— BEGIN —

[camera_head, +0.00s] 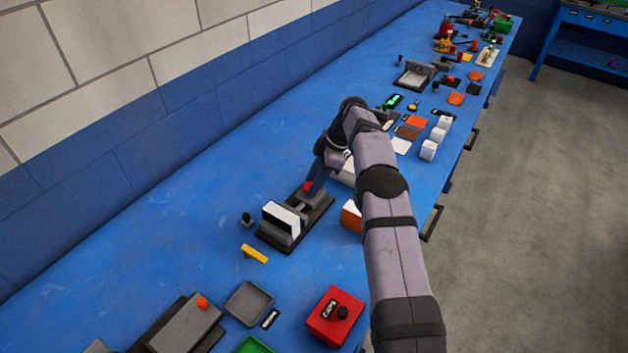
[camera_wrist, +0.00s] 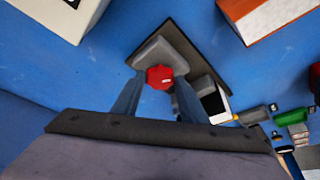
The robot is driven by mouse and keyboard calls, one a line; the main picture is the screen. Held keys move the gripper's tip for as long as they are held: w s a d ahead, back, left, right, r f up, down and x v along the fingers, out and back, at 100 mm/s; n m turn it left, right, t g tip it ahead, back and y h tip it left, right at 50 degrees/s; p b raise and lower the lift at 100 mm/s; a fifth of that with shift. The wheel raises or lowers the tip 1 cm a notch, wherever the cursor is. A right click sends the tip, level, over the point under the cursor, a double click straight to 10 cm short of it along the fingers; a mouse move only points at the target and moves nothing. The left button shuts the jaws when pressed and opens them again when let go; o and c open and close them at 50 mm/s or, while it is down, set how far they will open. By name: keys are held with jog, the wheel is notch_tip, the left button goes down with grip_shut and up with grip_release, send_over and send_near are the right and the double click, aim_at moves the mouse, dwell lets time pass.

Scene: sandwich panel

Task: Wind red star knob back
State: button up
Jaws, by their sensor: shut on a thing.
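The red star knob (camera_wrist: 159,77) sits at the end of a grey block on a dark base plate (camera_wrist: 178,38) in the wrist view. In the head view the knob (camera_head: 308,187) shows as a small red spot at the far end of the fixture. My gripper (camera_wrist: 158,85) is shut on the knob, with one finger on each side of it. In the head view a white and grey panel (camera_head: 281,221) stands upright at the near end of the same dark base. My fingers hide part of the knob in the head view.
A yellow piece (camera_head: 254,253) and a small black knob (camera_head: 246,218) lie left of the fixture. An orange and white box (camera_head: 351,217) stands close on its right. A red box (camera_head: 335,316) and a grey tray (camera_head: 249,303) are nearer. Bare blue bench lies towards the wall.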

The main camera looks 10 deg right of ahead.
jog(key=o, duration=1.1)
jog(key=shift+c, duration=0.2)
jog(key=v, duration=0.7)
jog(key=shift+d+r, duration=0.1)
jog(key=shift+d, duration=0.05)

— END —

Exclude the images and reproduce the remaining data exactly.

- CORRECT RESPONSE:
[camera_head, +0.00s] 
[camera_wrist, +0.00s] 
The robot is driven by mouse and keyboard calls, one a line; the main picture is the screen. Held keys move the gripper's tip for as long as they are held: w s a d ahead, back, left, right, r f up, down and x v along the fingers, out and back, at 100 mm/s; n m turn it left, right, t g tip it ahead, back and y h tip it left, right at 50 degrees/s; p b raise and lower the lift at 100 mm/s; a fifth of that with shift. The wheel raises or lowers the tip 1 cm a notch, wherever the cursor is. A right click sends the tip, level, over the point under the cursor, a double click straight to 10 cm short of it along the fingers; a mouse move only points at the target and moves nothing. The left button shuts the jaws when pressed and opens them again when let go; o and c open and close them at 50 mm/s or, while it is down, set how far they will open. By name: keys are held with jog, the wheel is notch_tip, the left button goes down with grip_shut and up with grip_release, send_over and send_near are the right and the double click, aim_at moves the mouse, dwell lets time pass.

Scene: sandwich panel

Task: Wind red star knob back
State: button up
Jaws, by their sensor: shut on a thing.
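The red star knob (camera_wrist: 159,77) sits at the end of a grey block on a dark base plate (camera_wrist: 178,38) in the wrist view. In the head view the knob (camera_head: 308,187) shows as a small red spot at the far end of the fixture. My gripper (camera_wrist: 158,85) is shut on the knob, with one finger on each side of it. In the head view a white and grey panel (camera_head: 281,221) stands upright at the near end of the same dark base. My fingers hide part of the knob in the head view.
A yellow piece (camera_head: 254,253) and a small black knob (camera_head: 246,218) lie left of the fixture. An orange and white box (camera_head: 351,217) stands close on its right. A red box (camera_head: 335,316) and a grey tray (camera_head: 249,303) are nearer. Bare blue bench lies towards the wall.

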The main camera looks 10 deg right of ahead.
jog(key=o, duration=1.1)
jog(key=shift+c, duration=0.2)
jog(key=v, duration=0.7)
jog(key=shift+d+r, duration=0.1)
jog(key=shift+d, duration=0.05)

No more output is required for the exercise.